What planet are you from? I thought that was one of the most basic expectations of most relationships.
So you think that the prerequisite for any romantic relationship is "neither one of you can ever admit any attraction of any kind to any other person"?
Even if we limit this to "monogamous, non-open relationships" (my favorite kind of relationship, fwiw) that doesn't follow at all. Some couples "only have eyes for each other", and that's cool for them. Good job. But most people aren't like that. For some, they need to go through a lot of other relationships before finding one that works; pretending that all the previous ones were utterly meaningless and that they were all with persons that were totally unattractive in every way would be an egregious lie. Other people only ever have one partner, but they admit attraction to other people even if it would never actually be acted on.
Again, there are apparently plenty of people who can go through their entire lives without ever being attracted to anyone except one person. But most people don't, and saying that all those relationships are shams is indicative of an incredibly unrealistic set of expectations.
I have a few questions:
1. Are you saying with the bolded that Inquisition doesn't account for an Admiral Isabela doing that? I must be misunderstanding, because that's exactly what Varric said she was doing in my game.
2. How does a Rivalmance Isabela preclude working with the Inquisition? In your previous linked post, you talked often about how her arc included realizations about the cost of her actions, and generally trying to mold her into a "good" person. Couldn't her decision to help the Inquisition be interpreted in large part as exactly that sort of selfless mindset for the good of others? Yes, ultimately she is obviously helping herself as well, but it would be far easier for her to stay on the sea and away from the fighting, hoping the Inquisition sorts things out. "Isabela helping the Inquisition" is the sort of ambiguous action that, I think, works fine for either of Isabela's character arcs in DA2.
That is exactly backwards.
I said that the
Inquisition MP DLC doesn't account for a friended Admiral Isabela - someone who is encouraged to be an irresponsible free spirit - suddenly deciding to lay down her life for a bunch of randoms in Orlais and Ferelden and personally fight as an agent of the Inquisition. You could make it work, I suppose, because friended Isabela did a lot of incomprehensible things in DA2 as it was - like coming back with the Tome of Koslun, or returning to Kirkwall at the beginning of Act 3, or joining the fight at the Gallows - but it doesn't make sense on the face of it.

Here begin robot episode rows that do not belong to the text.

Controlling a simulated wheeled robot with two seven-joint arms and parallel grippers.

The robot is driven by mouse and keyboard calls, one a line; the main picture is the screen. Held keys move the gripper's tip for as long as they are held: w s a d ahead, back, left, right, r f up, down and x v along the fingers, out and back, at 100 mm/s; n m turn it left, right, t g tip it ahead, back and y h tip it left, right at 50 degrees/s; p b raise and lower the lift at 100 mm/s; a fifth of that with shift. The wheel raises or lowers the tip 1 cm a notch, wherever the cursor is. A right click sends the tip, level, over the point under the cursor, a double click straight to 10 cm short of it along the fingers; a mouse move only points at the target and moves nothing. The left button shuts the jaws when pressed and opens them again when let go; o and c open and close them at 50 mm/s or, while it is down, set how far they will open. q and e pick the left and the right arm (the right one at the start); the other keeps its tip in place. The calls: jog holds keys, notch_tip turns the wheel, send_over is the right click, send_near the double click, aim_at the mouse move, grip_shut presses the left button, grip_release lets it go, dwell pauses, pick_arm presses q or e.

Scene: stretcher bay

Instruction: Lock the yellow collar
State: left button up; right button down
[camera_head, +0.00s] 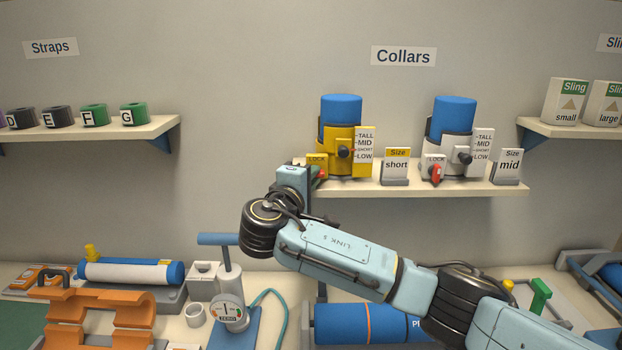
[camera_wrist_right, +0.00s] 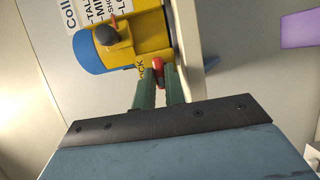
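The yellow collar (camera_head: 335,152) stands on the middle wall shelf, with a blue cylinder (camera_head: 341,107) in it and a height scale on its right side. Its LOCK label is at its lower left, and a red lock lever (camera_wrist_right: 158,67) shows beside that label in the right wrist view. My right gripper (camera_head: 316,181) is at this lever, mostly hidden behind its own wrist in the head view. In the right wrist view its green fingers (camera_wrist_right: 159,88) are close together, with the lever between their tips. My left gripper is not in view.
A white collar (camera_head: 449,148) with a red lever (camera_head: 436,174) stands to the right on the same shelf (camera_head: 430,190).

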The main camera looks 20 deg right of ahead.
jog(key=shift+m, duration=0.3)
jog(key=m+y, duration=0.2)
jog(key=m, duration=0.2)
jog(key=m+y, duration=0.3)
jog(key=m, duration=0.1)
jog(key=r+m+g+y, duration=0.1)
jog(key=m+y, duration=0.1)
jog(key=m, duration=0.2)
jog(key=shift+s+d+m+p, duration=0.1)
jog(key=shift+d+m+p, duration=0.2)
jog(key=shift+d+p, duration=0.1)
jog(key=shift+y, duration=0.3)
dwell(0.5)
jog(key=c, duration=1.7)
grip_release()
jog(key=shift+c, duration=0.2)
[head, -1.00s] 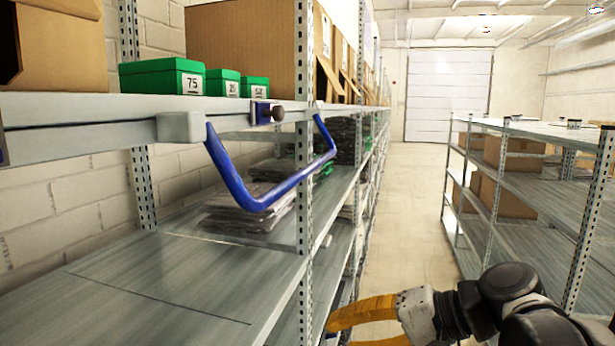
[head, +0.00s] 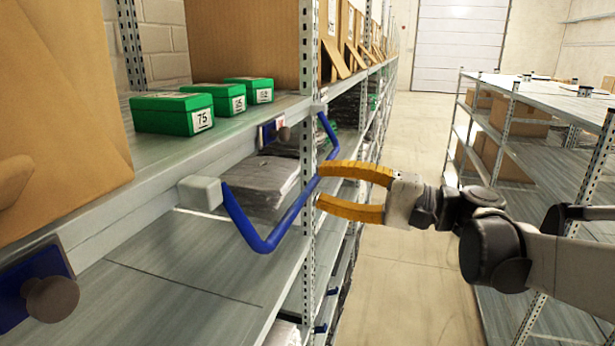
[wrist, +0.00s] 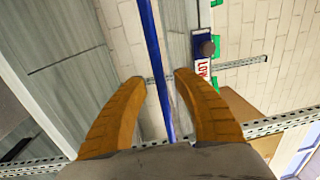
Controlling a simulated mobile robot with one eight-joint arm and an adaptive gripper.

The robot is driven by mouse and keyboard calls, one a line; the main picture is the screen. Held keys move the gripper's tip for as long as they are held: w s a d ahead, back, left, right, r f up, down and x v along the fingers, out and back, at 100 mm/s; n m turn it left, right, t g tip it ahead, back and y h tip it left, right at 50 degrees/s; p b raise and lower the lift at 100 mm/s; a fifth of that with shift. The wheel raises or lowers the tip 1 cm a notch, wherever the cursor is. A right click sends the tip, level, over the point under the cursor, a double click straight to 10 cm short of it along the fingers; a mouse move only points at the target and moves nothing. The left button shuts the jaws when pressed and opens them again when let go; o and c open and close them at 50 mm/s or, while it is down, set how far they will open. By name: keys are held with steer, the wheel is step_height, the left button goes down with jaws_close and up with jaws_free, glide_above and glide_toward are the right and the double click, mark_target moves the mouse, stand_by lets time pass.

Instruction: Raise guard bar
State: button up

Conversely, a rivalmanced Isabela would be the exact sort of responsible person that
ought to try to save the world. Rivaled Isabela would make a great deal of sense as an agent. But in the vanilla game, she is separated from Hawke by what is apparently mutual agreement, she doesn't participate in Hawke's plan to investigate the Wardens, and she goes back to pirating and all the things that the rival ending to "No Rest for the Wicked" indicated that she
wouldn't do again. In the vanilla game, everything Isabela does is basically consisted with friendship and inconsistent with rivalry.
Yeah I have no issues with sexy and flirty. I would have issues with her nailing others on the side in hawke's absence.
I think that the MP dialogue is reasonably vague enough to go any way you like. It's easier to reconcile Hawke-Isabela monogamy with
Dragonslayer than it is to reconcile it with Hawke's own comments at Skyhold after meeting the Inquisitor.